Q2: What is the practical difference between the HC-SFS7024 and the HC-SFS702?

The two motors produce identical mechanical output — the same 33.4 Nm continuous torque, 100 Nm peak, 2,000 rpm rated speed, 17-bit encoder, and 176 × 176 mm flange. The only difference is the supply voltage class: the HC-SFS7024 operates on 400V class supply (380–480V); the HC-SFS702 operates on 200V class supply (200–230V). The HC-SFS7024's lower rated current (~17.5A vs 35A) simplifies wiring and eliminates the need for a step-down transformer in 400V infrastructure environments.

Q3: Does the HC-SFS7024 have an electromagnetic brake?

No. The HC-SFS7024 is the straight-shaft, no-brake variant. Position at rest is maintained through amplifier servo lock. For vertical axes, gravity-loaded mechanisms, or any axis requiring fail-safe mechanical hold when servo power is removed, the HC-SFS7024B (straight shaft with spring-applied brake) is the correct specification.
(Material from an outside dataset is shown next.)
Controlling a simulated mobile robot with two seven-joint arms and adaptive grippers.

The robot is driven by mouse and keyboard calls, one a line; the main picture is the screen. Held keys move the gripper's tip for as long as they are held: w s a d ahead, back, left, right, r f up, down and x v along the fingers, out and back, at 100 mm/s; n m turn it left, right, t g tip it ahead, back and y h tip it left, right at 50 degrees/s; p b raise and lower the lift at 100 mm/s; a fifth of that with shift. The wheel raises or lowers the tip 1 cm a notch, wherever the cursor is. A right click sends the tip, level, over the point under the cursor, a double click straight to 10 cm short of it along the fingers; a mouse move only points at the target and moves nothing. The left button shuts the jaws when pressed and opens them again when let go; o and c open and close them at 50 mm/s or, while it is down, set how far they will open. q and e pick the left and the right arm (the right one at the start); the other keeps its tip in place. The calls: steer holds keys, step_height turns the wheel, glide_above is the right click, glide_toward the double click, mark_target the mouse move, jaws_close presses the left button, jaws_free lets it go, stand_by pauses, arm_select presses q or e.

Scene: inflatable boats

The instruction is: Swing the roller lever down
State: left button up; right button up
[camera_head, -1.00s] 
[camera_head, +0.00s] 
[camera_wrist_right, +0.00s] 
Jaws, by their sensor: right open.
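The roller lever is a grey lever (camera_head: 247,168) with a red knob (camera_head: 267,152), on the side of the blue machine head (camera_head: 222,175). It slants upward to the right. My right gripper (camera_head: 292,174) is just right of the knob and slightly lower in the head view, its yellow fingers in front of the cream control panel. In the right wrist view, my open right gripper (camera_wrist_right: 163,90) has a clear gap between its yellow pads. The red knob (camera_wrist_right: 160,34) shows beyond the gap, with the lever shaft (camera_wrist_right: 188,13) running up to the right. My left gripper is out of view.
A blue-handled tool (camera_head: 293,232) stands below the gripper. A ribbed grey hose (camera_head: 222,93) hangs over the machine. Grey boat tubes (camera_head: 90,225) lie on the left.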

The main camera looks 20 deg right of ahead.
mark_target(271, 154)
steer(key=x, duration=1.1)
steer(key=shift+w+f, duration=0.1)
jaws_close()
The brake is a safety-critical choice for any axis where losing servo control causes uncontrolled movement.

Q4: Where is the absolute encoder battery and when should it be replaced?

The Mitsubishi A6BAT lithium battery that backs the 17-bit absolute encoder's multi-turn position counter is located inside the MR-J2S-700_4 servo amplifier — not in the motor. Replace it when the amplifier displays its low-battery warning alarm, before full depletion. A completely discharged A6BAT resets the absolute position counter, requiring a reference return cycle before the machine can resume production.

Q5: Is the HC-SFS7024 a direct drop-in replacement for the HC-SFS7024B if the brake variant is unavailable?

No — the two models are not interchangeable if the machine was designed with a brake. The HC-SFS7024 has no electromagnetic brake; the HC-SFS7024B has a spring-applied fail-safe brake. Substituting a no-brake motor on an axis that was specified with a brake removes a designed-in safety function. This substitution should only be made after formal reassessment of the axis safety requirements confirms it is acceptable. For maintenance and repair purposes, always source the variant with the correct brake specification for the machine.